6. There is no robust public interest defence in libel law

We recommend: Strengthen the public interest defence

Tait: The Court already takes into account restrictions on a  journalist to take the steps that may be required of a responsible journalist. However, the idea that journalists and others should be allowed to publish statements which they believe to be true and in the public interest is all very well, until the statement  turns out to  be false. It is not in the public interest for false and damaging statements to go uncorrected, no matter what the journalist believed at  the  time.

7. Comment is not free

We recommend: Expand the definition of fair comment

Tait: Although unpopular with certain sections of the press, Mr Justice Eady has actually clarified and strengthened the defence of fair  comment on a case by case basis.  English law recognises that comment is free, but facts are sacred.
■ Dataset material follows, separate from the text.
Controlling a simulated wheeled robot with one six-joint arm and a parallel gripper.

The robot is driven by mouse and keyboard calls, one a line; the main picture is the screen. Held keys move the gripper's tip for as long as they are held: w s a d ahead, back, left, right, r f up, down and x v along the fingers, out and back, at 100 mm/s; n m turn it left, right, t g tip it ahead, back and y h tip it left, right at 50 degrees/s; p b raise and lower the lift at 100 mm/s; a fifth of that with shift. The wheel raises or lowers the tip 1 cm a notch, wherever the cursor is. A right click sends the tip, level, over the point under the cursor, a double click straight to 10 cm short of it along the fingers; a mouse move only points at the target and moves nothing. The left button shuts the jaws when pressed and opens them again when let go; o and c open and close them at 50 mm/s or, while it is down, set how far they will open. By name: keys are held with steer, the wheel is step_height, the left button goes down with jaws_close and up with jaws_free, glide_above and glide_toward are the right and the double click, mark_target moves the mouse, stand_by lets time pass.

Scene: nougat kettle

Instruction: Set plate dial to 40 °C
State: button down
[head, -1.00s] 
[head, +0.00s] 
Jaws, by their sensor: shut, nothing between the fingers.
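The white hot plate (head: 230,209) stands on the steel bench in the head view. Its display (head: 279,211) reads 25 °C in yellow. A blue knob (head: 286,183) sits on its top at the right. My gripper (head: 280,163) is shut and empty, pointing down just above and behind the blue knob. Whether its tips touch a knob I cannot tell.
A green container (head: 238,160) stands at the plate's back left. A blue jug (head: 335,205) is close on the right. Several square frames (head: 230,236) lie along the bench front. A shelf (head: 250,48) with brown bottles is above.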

8. The potential cost of defending a libel action is prohibitive

We recommend: Cap base costs and make success fees and ‘After the Event’ (ATE) insurance premiums non-recoverable

Tait: I do agree that the potential cost of defending a libel action is in many cases prohibitive.  Carter-Ruck recommended that costs budgeting should be introduced into this area of  law, as it  has been from 1 October, and in common with most other lawyers, we back firm case management to keep control of costs and to maintain a  level  playing field between the parties.

9. The law does not reflect the arrival of the internet

We recommend: Exempt interactive online services and interactive chat from liability

Tait: I would very much welcome a debate on how our laws could be amended to reflect the arrival  of the internet but the damage caused by an anonymous posting in some cases should not be underestimated.    

10. Not everything deserves a reputation

We recommend: Exempt large and medium-sized corporate bodies and associations from libel law unless they can prove malicious falsehood

Tait: It  makes no sense to me that a large British company, which is damaged by a  libel and might  have to lay off employees as a result, should not be allowed to sue for compensation or clear its name.